Reimagining Justice through the Triad of Niti, Nyaya, and Niyat

The preceding discussion demonstrates that all three elements, niti, nyaya, and niyat, become critical in shaping and reimagining justice in societies where disillusionment with governance grows, leading to mistrust between citizens and states, and where people on the margins are excluded from the governance process. Political will is essential to substantively implement the niti-nyaya paradigm to create equal societies. The existence of normative framework is insufficient unless it is accompanied by the commitment of the part of state actors to put the principles of social justice for the marginalized into practice, as well as meaningful engagement with the citizens and the civil society actors to strengthen the democratic ideals. Holding the state accountable to deliver on its commitment and enforce a concrete action plan to achieve the goal of social justice through participatory governance is essential.
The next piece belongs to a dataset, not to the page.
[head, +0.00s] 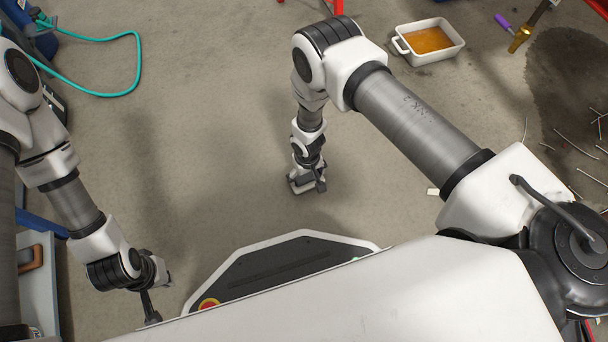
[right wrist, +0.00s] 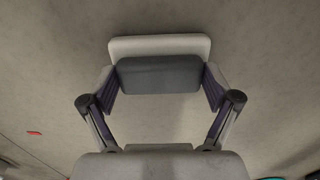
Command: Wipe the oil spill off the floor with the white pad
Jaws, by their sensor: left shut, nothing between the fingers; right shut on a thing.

Reforming the patriarchal, casteist, and unequal hierarchical institutions is insufficient without the active participation and commitment of those who are at the receiving end as well as those on the delivery end. The persistent gap between the rhetoric and the reality needs to be bridged through tangible, serious actions. Addressing the root causes of oppression necessitates targeted actions. The trend of increasing inequalities could be reversed and justice could be promoted by incorporating feminist consciousness into the process changing the norms and processes, rethinking them through the trifecta of niti, nyaya and niyat in conjunction with the trifecta of hope, imagination, and possibilities to create a just world [25].